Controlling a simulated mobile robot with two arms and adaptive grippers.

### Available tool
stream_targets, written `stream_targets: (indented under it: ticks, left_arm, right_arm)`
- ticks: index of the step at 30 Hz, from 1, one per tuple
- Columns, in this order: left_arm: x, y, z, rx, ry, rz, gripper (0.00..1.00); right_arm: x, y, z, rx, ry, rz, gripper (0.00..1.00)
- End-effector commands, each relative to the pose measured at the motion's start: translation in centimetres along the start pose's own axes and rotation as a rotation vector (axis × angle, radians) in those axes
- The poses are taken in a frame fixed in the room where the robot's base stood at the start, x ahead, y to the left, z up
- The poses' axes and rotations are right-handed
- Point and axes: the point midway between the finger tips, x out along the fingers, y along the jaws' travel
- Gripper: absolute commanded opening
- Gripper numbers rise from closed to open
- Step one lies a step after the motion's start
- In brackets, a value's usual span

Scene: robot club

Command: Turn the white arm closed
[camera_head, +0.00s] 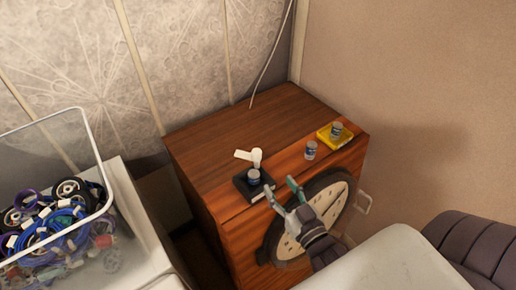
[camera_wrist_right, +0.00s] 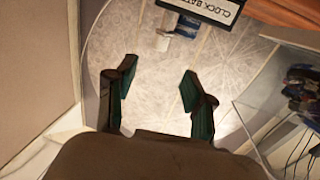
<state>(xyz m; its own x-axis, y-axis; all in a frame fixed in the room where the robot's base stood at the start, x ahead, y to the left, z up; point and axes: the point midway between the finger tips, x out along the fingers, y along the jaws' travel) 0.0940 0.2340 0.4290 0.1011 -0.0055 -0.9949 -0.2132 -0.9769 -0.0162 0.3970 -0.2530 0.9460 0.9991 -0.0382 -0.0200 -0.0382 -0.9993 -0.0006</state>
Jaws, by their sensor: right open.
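The white arm (camera_head: 243,155) sticks out to the left from a short white post near the front of the wooden cabinet top, just behind a small black tray (camera_head: 240,187) that holds a can (camera_head: 253,176). My right gripper (camera_head: 281,188) is open and empty, in front of and to the right of the tray, apart from the white arm. In the right wrist view its fingers (camera_wrist_right: 158,75) are spread with nothing between them. My left gripper is out of view.
A can (camera_head: 311,150) stands on the wooden cabinet (camera_head: 230,128); another (camera_head: 337,129) stands on a yellow tray (camera_head: 325,138). A round pale disc (camera_head: 330,200) is at the cabinet's front. A clear bin of cables and wheels (camera_head: 55,225) stands left. The cabinet top's back is clear.

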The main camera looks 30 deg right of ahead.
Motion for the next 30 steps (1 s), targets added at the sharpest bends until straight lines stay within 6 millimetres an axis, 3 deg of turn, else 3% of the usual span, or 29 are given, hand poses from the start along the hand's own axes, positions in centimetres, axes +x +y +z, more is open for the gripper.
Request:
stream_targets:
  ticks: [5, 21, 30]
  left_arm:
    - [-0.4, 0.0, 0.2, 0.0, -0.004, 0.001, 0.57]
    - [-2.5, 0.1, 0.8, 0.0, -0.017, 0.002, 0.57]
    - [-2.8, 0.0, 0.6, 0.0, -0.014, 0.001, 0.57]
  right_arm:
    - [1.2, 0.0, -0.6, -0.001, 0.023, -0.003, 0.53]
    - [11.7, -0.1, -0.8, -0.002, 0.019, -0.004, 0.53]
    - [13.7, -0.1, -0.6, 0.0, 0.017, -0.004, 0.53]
——————
▶ Problem description
Skip the pictures, then retype every line above exactly.

▶ Finished answer
Controlling a simulated mobile robot with two arms and adaptive grippers.

### Available tool
stream_targets, written `stream_targets: (indented under it: ticks, left_arm, right_arm)`
- ticks: index of the step at 30 Hz, from 1, one per tuple
- Columns, in this order: left_arm: x, y, z, rx, ry, rz, gripper (0.00..1.00); right_arm: x, y, z, rx, ry, rz, gripper (0.00..1.00)
- End-effector commands, each relative to the pose measured at the motion's start: translation in centimetres along the start pose's own axes and rotation as a rotation vector (axis × angle, radians) in those axes
- The poses are taken in a frame fixed in the room where the robot's base stood at the start, x ahead, y to the left, z up
- The poses' axes and rotations are right-handed
- Point and axes: the point midway between the finger tips, x out along the fingers, y along the jaws' travel
- Gripper: absolute commanded opening
- Gripper numbers rise from closed to open
- Step one lies a step after the motion's start
- In brackets, a value's usual span

Scene: robot club

Command: Turn the white arm closed
[camera_head, +0.00s] 
[camera_wrist_right, +0.00s] 
<state>(xyz m; its own x-axis, y-axis; all in a frame fixed in the room where the robot's base stood at the start, x ahead, y to the left, z up; point and axes: the point midway between the finger tips, x out along the fingers, y along the jaws' travel) 0.0940 0.2340 0.4290 0.1011 -0.0055 -0.9949 -0.2132 -0.9769 -0.0162 0.3970 -0.2530 0.9460 0.9991 -0.0382 -0.0200 -0.0382 -0.9993 -0.0006</state>
Jaws, by their sensor: right open.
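The white arm (camera_head: 243,155) sticks out to the left from a short white post near the front of the wooden cabinet top, just behind a small black tray (camera_head: 240,187) that holds a can (camera_head: 253,176). My right gripper (camera_head: 281,188) is open and empty, in front of and to the right of the tray, apart from the white arm. In the right wrist view its fingers (camera_wrist_right: 158,75) are spread with nothing between them. My left gripper is out of view.
A can (camera_head: 311,150) stands on the wooden cabinet (camera_head: 230,128); another (camera_head: 337,129) stands on a yellow tray (camera_head: 325,138). A round pale disc (camera_head: 330,200) is at the cabinet's front. A clear bin of cables and wheels (camera_head: 55,225) stands left. The cabinet top's back is clear.

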The main camera looks 30 deg right of ahead.
Motion for the next 30 steps (1 s), targets added at the sharpest bends until straight lines stay within 6 millimetres an axis, 3 deg of turn, else 3% of the usual span, or 29 are given, hand poses from the start along the hand's own axes, positions in centimetres, axes +x +y +z, more is open for the gripper.
Request:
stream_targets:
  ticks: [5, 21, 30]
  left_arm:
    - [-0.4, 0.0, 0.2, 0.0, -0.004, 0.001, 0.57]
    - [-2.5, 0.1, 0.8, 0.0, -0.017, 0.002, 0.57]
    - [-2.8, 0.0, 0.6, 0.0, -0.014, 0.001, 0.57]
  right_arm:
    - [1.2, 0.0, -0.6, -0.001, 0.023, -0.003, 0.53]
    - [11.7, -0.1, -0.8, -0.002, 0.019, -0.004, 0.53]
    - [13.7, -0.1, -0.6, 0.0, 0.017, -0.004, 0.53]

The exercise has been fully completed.